After that, I figured my shots were good enough to call it a day and walked back to my car. But because I’m stubborn as fuck, made the last minute decision to walk all the way back to my original spot for one last look. You know, just in case little red bird decided to go back there also. Which he didn’t. But I did see a black faced cuckoo shrike, get a half decent shot of the eastern spinebill, and see something called a striated sitella which I’d never seen before. In birding language, that’s what we call a “lifer” – the first time in your life you see a particular bird. In everyone else’s language that’s what we call being a “fucking loser”.

So with a few more birds under my belt, not literally, I wandered back to my car, packed the camera in the back seat, got in the driver’s seat, only to see the asshole little red bird land on the fence post literally 10 feet away. It was just looking at me with a bit of a “What? Leaving already?” smug look on its face, but because I was on the phone to my electrician who must be just about to buy a fucking Rolls Royce courtesy of me, I just sat there and gave that bird the death stare knowing that if I even tried to get my camera, he’d just fly off.

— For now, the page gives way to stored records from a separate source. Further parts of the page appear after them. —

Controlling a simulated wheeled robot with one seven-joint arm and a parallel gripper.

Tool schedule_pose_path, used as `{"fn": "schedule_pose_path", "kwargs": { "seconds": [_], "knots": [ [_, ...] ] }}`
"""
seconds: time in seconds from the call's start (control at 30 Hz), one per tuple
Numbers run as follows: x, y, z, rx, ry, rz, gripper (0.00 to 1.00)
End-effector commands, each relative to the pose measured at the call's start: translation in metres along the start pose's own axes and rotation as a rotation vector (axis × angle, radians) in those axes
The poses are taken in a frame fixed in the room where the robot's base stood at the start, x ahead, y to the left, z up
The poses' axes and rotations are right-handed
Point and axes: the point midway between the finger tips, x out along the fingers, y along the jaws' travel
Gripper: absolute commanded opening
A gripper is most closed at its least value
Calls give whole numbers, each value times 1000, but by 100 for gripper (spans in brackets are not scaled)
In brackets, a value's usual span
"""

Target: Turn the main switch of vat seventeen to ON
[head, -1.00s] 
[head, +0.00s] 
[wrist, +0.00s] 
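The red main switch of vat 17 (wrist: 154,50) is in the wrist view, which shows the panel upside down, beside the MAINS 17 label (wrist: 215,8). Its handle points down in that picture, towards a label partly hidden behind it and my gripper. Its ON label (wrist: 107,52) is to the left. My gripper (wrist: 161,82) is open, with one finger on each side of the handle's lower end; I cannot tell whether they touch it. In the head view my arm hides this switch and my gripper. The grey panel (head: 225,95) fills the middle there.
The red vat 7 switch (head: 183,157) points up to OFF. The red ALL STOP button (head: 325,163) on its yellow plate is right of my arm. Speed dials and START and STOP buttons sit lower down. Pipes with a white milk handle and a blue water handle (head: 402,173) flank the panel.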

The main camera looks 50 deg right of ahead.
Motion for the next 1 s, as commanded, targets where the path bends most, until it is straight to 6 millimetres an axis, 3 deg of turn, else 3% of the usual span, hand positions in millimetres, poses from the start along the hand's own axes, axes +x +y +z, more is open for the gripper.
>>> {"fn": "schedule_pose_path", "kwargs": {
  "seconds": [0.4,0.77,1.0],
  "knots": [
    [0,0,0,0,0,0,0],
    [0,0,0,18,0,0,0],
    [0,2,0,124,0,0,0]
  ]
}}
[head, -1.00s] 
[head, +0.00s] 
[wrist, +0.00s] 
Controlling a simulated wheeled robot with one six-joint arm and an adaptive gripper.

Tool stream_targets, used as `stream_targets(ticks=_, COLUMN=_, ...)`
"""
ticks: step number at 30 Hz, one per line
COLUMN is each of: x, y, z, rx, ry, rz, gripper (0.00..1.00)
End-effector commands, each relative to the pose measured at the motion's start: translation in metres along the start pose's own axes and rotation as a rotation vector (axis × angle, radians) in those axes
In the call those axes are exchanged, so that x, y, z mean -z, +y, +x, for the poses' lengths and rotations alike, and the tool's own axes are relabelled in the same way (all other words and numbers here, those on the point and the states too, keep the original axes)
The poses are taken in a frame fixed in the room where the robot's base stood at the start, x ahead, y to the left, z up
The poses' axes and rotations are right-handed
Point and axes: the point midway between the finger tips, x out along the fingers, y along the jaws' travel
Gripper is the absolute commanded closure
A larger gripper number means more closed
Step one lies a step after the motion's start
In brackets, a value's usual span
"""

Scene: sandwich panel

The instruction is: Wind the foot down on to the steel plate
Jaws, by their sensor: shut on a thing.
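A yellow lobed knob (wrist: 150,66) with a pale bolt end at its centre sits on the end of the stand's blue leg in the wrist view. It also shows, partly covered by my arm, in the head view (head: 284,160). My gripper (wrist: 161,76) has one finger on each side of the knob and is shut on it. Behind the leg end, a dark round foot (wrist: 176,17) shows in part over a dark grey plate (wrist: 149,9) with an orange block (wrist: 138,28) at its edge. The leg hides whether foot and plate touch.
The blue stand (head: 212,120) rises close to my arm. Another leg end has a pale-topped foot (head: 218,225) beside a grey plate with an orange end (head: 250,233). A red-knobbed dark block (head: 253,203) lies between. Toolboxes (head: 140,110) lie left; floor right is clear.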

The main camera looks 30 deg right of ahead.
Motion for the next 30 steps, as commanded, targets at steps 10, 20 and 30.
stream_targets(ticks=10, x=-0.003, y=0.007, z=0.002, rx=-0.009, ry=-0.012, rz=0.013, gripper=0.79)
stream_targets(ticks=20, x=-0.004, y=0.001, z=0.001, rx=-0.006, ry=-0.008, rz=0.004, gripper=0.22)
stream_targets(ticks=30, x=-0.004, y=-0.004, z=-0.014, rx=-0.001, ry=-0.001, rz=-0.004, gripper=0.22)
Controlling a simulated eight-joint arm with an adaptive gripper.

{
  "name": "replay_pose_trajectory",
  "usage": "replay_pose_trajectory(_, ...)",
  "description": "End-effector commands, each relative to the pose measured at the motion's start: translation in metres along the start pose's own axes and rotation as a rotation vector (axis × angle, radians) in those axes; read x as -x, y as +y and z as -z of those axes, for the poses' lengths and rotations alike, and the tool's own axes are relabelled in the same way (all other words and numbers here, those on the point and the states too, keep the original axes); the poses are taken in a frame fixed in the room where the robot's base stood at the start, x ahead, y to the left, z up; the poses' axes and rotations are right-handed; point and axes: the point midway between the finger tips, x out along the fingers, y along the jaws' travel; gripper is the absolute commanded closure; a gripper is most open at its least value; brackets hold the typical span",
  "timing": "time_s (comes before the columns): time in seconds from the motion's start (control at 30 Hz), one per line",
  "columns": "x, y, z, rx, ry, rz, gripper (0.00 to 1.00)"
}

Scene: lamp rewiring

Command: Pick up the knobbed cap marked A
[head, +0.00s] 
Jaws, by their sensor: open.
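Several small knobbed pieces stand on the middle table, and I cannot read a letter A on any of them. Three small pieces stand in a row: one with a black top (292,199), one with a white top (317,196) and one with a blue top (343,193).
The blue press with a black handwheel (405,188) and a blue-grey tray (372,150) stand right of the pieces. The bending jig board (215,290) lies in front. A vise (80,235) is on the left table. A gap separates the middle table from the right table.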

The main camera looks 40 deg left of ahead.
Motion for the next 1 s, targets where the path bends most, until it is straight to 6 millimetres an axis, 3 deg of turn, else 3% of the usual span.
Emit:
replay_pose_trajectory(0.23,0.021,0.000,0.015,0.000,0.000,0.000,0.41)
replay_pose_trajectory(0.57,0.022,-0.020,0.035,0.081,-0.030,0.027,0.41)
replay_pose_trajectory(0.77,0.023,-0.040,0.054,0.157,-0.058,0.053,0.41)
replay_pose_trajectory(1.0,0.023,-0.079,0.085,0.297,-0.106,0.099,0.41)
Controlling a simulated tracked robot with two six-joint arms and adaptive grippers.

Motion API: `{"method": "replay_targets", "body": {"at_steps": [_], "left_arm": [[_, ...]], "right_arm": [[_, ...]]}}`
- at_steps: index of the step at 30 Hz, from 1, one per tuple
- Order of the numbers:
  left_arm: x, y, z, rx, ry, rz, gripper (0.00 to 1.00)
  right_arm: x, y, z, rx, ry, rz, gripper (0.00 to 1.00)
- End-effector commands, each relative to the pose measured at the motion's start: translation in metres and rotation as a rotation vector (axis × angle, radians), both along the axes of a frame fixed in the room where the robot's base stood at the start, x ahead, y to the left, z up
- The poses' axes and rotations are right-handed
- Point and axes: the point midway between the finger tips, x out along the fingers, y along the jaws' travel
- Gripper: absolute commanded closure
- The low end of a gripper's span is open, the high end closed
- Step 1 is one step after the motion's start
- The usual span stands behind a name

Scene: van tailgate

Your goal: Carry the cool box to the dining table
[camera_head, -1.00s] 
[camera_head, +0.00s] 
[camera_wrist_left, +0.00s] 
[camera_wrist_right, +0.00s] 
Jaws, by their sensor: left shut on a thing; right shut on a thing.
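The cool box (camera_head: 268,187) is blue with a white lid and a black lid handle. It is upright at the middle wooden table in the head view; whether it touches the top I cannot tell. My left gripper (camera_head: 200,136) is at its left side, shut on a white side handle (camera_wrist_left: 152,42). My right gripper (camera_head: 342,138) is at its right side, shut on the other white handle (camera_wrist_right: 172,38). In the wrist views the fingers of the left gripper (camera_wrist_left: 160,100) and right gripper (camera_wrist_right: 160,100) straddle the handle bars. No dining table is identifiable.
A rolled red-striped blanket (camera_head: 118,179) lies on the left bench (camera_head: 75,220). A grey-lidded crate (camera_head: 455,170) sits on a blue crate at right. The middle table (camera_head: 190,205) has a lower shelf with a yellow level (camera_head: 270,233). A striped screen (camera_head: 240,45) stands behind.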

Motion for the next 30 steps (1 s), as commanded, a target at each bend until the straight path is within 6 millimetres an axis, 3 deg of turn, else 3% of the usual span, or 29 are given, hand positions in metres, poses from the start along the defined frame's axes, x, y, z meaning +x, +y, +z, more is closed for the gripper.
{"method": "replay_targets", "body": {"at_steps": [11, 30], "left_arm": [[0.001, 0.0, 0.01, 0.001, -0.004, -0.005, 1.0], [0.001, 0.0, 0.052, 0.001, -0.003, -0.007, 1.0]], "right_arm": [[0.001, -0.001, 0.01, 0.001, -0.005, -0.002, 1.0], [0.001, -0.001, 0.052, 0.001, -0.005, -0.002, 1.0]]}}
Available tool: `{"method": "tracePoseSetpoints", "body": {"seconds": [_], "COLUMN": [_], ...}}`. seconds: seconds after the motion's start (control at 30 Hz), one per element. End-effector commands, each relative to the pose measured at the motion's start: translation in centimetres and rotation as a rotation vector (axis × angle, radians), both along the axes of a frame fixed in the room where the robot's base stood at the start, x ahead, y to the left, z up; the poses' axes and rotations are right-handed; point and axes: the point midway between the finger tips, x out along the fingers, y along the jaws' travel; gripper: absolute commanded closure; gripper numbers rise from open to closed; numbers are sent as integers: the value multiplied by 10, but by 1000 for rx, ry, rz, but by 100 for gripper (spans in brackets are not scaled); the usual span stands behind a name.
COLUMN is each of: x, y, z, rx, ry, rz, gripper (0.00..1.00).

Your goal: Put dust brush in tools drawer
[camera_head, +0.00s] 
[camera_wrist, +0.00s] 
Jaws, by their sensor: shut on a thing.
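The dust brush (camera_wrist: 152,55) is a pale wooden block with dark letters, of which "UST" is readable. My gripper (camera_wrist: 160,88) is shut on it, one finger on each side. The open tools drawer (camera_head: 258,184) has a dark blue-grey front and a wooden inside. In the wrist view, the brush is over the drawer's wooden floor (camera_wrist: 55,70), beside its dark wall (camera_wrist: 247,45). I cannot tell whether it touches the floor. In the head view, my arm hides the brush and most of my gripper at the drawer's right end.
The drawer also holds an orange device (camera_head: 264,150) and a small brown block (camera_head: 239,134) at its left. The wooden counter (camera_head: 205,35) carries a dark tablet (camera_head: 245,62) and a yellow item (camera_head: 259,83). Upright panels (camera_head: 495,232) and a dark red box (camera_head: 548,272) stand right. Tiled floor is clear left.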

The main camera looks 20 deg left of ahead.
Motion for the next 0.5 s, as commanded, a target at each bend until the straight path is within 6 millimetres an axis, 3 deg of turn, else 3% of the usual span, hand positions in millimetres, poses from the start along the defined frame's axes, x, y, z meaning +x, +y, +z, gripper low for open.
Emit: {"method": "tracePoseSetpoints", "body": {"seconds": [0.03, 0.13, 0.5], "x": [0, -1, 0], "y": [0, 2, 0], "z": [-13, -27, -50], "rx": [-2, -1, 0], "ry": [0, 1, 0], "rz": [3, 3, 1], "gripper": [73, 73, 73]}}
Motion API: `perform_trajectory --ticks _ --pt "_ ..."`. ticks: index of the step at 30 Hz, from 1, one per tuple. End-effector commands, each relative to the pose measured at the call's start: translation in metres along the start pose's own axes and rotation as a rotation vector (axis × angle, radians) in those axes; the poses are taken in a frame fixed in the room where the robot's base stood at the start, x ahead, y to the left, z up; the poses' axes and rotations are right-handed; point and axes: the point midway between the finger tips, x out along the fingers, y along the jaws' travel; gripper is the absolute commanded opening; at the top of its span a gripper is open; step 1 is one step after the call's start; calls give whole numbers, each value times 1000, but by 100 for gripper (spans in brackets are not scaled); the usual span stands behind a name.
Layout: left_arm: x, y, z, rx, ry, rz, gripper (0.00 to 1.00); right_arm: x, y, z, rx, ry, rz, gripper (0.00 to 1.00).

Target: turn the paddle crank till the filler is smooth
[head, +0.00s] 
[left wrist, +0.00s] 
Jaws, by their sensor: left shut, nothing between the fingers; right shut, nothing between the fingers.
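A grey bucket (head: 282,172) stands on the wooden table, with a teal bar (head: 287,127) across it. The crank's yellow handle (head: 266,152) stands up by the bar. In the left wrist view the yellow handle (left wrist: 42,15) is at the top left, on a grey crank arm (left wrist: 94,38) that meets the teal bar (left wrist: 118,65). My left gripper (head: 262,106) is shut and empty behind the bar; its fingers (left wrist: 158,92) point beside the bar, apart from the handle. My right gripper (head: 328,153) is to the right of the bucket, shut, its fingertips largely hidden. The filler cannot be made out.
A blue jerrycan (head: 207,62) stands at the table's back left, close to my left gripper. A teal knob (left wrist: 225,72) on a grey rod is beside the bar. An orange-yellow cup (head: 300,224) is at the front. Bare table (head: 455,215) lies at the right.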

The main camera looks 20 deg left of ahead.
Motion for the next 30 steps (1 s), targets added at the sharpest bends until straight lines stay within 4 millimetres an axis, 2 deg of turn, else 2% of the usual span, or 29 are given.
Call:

But no, he sat there for ages just mocking me. I generally don’t like taking pics of birds on fences cause fences aren’t nature, and he obviously knew that because then, just to really rub it in, he flew onto a small branch, completely out in the open, in the light, with a perfect background, and gave me that mocking look again. At this point I hung up on my sparky, something I’d wanted to do anyway, got my camera out and watched that little fucker fly off before I could get a pic. I wandered around for a bit hoping he might make one more reappearance but he didn’t. Because he’s an asshole.

The end.

PS So for all of you who have said “oh your pics are great”, just know that I took 826 pictures yesterday, and most of them were complete and utter rubbish.

PPS Also, you know how sometimes you go see a Marvel film and it’s the end and then there’s a little bit after the end that lets you know there’s a sequel coming? This is that bit. I’m totally fucking going back there for round three.